Copy exactly the lines from the start of the material through the line with "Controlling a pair". Pictures stay out of the copy.
** begin DATASET EXCERPT **
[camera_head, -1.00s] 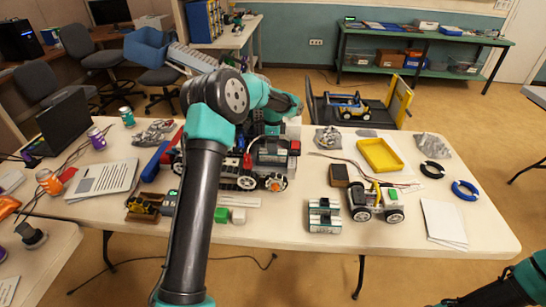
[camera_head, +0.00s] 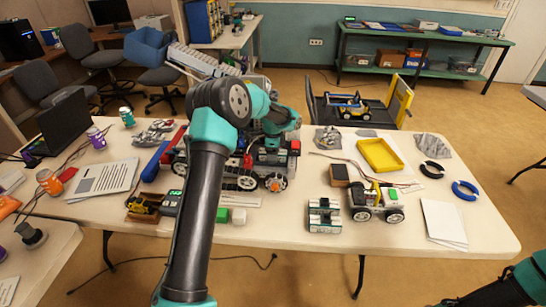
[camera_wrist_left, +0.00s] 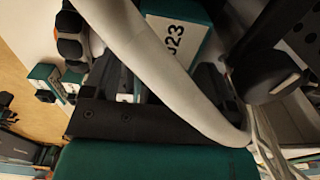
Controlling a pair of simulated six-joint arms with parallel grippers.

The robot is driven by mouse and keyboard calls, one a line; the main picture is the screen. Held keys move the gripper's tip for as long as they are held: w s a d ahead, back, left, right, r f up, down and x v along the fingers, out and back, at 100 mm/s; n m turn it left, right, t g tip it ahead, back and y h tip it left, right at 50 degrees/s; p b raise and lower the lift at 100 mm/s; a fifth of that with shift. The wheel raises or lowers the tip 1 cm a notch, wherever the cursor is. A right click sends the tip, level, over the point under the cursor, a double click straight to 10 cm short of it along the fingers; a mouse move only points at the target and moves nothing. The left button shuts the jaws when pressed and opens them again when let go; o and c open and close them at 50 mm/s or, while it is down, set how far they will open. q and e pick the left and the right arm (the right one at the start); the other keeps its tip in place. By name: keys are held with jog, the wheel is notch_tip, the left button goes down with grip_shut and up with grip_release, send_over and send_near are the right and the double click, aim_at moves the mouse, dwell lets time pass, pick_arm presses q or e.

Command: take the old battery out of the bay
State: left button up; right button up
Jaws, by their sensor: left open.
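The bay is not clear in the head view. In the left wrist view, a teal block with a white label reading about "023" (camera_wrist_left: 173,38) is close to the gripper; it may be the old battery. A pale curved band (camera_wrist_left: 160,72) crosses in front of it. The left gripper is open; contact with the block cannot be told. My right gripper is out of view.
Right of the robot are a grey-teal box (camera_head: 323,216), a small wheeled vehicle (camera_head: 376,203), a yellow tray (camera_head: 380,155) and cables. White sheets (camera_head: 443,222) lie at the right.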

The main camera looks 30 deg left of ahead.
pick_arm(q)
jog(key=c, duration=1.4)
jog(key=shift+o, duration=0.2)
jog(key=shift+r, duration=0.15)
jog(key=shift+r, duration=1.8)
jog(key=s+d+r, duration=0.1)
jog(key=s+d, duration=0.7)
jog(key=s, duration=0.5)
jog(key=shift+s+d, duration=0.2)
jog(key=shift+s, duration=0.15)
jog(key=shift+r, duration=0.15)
** end DATASET EXCERPT **
§ **OUTPUT**:
[camera_head, -1.00s] 
[camera_head, +0.00s] 
[camera_wrist_left, +0.00s] 
Controlling a pair of simulated six-joint arms with parallel grippers.

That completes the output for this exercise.